ENERGIX-Stort program energi

It is expected that shipping activity will continue to increase in the coming decades. In 2050, emissions could be twice as high as today unless emission reduction measures are implemented. Electrification and hydrogen could be solutions to reduce CO2 emissions in some cases, such as more coastal traffic, however, other measures are needed to be considered for ships that cover long distances. In this project, we consider the use of sustainably produced biofuels for this purpose. One sustainable perspective is a necessity because the production of biofuels can exacerbate problems around competition for land that is already under pressure from population growth, food production, and nature conservation. In Bio4-7Seas, we apply an interdisciplinary approach, combining expertise in biofuel systems, shipping, life cycle analysis, as well as climate and environmental sciences. In this way, we can ensure robust analyses of the climate impacts of the use of biofuels in international shipping. Initial work has screened sustainable availability of biomass feedstocks to be used for the production of biofuels for the maritime sector. The most important biofuel production technologies have also been identified, and their process inventories in terms of mass and energy balances are under compilation. The combination of these biomass feedstocks and biofuel technologies is expected to achieve meaningful contributions for climate change mitigation in the shipping sector. Furthermore, the ship emission model MariTEAM is under further development to create scenarios for the use of biofuels, and early technical testing of the Earth system model NorESM2 has been done. This will enable further analysis in the project of the climate footprint of using biofuels in international shipping.

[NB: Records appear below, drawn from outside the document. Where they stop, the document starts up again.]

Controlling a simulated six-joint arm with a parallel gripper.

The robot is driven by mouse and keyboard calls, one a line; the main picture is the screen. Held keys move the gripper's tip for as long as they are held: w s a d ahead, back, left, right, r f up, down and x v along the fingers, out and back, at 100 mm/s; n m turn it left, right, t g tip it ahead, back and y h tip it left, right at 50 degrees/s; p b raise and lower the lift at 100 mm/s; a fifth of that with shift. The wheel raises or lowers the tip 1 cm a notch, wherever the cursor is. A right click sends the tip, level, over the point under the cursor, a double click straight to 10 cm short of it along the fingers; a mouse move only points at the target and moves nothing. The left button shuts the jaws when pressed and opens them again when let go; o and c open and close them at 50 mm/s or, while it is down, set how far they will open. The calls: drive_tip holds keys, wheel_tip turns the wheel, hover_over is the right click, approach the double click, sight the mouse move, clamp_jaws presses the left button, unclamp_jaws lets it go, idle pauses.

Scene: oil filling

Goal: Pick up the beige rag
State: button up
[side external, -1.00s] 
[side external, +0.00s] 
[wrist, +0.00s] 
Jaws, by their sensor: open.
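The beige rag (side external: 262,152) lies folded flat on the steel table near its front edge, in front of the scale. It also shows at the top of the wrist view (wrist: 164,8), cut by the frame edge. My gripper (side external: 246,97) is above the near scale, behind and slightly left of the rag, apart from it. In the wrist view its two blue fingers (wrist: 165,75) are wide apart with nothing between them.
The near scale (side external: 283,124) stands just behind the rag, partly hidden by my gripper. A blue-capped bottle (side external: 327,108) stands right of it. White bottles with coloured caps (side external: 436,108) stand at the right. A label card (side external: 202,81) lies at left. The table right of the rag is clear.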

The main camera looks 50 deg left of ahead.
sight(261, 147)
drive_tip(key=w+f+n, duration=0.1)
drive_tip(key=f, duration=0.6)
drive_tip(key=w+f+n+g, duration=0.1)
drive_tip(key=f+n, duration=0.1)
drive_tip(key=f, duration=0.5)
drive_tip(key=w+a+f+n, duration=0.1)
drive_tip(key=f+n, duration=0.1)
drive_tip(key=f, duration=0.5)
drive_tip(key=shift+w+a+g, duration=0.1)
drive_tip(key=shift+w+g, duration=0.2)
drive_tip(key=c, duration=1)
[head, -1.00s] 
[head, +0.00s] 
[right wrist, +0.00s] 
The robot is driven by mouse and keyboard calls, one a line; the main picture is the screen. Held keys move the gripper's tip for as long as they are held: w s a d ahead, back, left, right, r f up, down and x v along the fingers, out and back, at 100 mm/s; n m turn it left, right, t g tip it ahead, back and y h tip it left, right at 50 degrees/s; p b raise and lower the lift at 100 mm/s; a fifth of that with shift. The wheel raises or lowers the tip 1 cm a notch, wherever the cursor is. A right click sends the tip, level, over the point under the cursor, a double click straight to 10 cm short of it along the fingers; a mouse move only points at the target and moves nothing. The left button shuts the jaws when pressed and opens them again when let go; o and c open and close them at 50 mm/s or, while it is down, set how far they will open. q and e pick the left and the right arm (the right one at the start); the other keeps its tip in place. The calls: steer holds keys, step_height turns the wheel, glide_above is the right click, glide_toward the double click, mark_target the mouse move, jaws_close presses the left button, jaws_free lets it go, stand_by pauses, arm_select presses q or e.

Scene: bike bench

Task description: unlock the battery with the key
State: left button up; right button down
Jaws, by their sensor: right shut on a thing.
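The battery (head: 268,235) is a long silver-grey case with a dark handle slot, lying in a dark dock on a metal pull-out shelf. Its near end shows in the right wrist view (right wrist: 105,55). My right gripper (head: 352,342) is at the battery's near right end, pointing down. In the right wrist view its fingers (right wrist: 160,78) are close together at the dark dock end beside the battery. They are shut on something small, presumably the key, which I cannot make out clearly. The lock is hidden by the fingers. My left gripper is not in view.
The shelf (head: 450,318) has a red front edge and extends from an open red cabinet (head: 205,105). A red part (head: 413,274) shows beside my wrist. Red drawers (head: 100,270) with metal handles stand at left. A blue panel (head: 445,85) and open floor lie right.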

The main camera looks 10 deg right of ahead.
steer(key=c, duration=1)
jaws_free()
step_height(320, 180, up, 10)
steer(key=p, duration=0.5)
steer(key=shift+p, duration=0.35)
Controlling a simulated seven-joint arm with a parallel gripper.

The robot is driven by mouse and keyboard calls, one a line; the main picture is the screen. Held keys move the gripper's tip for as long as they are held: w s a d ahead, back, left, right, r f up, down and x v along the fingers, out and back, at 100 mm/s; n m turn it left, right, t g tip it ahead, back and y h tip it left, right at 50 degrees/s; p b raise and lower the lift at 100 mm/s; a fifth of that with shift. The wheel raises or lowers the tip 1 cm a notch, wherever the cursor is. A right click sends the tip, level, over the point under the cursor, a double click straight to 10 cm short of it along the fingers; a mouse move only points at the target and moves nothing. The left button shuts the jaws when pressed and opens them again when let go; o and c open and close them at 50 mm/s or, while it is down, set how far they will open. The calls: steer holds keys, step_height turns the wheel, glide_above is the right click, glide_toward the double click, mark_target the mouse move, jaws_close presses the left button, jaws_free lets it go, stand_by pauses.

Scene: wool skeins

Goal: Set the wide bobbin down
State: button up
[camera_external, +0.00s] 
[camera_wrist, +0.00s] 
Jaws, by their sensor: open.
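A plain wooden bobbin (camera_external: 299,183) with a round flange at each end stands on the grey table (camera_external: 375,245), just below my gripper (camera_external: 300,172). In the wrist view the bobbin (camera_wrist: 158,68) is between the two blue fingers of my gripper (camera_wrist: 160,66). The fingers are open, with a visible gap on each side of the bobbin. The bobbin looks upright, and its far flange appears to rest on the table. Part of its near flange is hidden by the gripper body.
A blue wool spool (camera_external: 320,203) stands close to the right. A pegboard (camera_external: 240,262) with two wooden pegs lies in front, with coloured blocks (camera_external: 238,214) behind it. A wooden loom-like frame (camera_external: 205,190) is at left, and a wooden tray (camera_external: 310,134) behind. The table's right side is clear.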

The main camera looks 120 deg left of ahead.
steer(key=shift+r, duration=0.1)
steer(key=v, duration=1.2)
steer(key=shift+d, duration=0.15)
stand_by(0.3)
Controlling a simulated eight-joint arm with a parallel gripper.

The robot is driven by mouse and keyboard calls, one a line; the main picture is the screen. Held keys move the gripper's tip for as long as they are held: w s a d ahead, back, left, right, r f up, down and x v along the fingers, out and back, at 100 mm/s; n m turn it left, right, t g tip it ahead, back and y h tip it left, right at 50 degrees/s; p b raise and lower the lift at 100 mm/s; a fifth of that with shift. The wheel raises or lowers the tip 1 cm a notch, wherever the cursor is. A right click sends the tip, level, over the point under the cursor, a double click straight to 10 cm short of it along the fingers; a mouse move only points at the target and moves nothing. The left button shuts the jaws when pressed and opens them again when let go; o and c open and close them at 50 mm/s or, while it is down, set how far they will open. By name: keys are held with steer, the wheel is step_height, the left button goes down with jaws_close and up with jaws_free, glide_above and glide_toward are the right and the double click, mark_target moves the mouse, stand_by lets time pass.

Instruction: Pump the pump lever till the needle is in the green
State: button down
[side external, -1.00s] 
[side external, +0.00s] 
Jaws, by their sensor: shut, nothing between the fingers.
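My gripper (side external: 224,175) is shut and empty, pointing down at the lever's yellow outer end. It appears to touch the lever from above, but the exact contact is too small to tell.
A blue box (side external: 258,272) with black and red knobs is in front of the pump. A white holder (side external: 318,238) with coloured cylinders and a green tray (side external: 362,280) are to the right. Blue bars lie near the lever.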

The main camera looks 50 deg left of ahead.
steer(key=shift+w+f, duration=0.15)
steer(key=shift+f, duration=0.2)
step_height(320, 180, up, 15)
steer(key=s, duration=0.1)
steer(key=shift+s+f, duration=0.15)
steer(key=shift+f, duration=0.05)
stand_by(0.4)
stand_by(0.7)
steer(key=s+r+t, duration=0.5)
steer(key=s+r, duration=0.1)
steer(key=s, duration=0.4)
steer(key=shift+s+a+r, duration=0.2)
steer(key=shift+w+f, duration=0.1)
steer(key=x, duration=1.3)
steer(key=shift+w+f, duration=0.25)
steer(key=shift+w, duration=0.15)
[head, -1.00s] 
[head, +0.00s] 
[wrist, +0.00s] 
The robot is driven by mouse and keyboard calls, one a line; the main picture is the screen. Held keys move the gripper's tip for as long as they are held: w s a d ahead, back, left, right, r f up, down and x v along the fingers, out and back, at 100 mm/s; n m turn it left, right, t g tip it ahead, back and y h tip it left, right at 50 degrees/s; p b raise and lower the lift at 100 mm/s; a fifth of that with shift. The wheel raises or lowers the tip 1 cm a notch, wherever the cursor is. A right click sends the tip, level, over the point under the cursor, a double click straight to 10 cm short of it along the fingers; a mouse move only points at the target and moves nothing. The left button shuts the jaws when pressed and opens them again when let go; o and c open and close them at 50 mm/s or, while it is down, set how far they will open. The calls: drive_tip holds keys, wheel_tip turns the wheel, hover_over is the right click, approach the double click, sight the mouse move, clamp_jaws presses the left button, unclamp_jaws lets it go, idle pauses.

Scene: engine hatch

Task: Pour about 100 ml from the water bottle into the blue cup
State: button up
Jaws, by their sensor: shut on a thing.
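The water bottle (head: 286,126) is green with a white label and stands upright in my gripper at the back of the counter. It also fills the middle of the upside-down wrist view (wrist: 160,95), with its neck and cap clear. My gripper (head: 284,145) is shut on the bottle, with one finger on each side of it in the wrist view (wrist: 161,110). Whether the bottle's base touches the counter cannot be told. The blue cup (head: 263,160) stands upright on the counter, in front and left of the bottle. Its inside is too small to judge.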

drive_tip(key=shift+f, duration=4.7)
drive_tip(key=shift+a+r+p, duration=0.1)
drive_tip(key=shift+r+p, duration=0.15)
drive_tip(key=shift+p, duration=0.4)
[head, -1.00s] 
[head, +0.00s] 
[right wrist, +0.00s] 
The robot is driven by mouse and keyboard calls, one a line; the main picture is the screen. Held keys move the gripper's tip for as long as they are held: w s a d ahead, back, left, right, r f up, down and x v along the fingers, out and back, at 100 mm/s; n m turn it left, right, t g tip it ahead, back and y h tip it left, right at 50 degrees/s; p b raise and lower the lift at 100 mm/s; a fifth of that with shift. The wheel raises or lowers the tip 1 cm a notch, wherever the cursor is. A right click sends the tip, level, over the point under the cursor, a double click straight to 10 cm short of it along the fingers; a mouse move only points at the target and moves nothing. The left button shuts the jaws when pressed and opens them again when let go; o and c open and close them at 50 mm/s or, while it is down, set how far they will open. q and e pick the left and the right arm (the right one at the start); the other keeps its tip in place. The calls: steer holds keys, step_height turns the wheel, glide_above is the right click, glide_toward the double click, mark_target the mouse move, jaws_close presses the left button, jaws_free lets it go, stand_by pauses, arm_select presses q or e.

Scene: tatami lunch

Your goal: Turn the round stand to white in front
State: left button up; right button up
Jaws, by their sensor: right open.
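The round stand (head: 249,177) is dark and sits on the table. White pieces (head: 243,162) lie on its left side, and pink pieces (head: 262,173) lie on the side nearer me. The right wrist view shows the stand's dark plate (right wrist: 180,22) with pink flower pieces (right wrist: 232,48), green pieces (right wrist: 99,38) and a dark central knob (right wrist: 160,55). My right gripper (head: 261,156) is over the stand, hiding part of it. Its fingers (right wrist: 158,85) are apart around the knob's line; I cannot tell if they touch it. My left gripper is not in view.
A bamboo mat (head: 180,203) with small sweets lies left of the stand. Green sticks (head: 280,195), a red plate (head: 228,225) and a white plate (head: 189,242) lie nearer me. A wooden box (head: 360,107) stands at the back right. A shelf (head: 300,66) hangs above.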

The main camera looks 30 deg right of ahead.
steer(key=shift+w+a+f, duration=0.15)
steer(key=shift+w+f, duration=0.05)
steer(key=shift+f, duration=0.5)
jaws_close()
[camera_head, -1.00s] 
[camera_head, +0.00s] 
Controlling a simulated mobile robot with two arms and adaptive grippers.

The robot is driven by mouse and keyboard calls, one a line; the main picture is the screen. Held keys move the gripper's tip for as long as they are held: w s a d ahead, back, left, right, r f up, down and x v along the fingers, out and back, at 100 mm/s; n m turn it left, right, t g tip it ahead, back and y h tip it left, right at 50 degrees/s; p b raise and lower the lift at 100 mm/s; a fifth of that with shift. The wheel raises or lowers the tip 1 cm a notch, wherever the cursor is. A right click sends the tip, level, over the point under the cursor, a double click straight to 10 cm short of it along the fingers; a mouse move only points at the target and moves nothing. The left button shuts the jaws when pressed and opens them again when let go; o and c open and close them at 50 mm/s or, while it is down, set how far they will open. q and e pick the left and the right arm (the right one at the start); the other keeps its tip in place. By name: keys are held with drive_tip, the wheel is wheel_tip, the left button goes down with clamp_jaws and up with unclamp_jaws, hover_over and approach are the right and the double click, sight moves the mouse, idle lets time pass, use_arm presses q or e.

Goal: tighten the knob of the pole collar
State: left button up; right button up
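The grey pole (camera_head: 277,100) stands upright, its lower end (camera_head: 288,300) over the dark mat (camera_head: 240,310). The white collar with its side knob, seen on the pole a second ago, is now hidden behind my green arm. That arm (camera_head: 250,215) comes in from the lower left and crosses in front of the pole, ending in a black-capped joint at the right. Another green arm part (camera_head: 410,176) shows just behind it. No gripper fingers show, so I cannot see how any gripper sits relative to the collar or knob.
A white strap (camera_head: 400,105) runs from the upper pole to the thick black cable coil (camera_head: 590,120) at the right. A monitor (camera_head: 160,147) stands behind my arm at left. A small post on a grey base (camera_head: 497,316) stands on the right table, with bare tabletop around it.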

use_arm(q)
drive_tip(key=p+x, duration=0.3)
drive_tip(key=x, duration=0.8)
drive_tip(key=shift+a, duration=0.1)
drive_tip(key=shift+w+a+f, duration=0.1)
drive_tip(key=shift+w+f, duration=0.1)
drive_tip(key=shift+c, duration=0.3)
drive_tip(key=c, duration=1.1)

The shipping sector will strongly grow in the next decades, and by 2050 the associated emissions of CO2 are expected to be as much as 2.5 times higher than today, if mitigation measures are not taken. The use of biofuels for deep-sea shipping is among the key decarbonisation options with the largest climate change mitigation potential, in the order of 50-80%. As it remains a challenge to decarbonise through alternative measures, advanced biofuels produced from lignocellulosic biomass represent the most cost-effective low emission alternative for deep sea shipping. However, a sustainable transition is required because biofuel demands from shipping can add to the growing pressure on land and biomass resources from population growth, economic developments, and other land-based services. Currently, little information exists on the environmental dimension of integrating biofuel value chains with the shipping sector. The ambition of Bio4-7Seas is to fill this research gap by providing a robust understanding of the climate change mitigation potential and environmental effects associated with a growing deployment of biofuels for deep sea fleet. Achieving this requires a multidisciplinary approach combining state-of-the-art competence in biofuel systems, maritime engineering, life cycle assessment, and climate science. This project will integrate and build on the expertise of the FME Bio4Fuels and SFI Smart Maritime. We will integrate maps on the availability of a variety of biomass feedstocks (current and future residues available from agriculture and forestry, dedicated bioenergy crops on marginal land, etc.), inventories of advanced biofuel conversion technologies, and international shipping models within an Earth system model framework to assess the effects, benefits, and potential trade-offs of alternative biofuel utilization pathways in the shipping sector.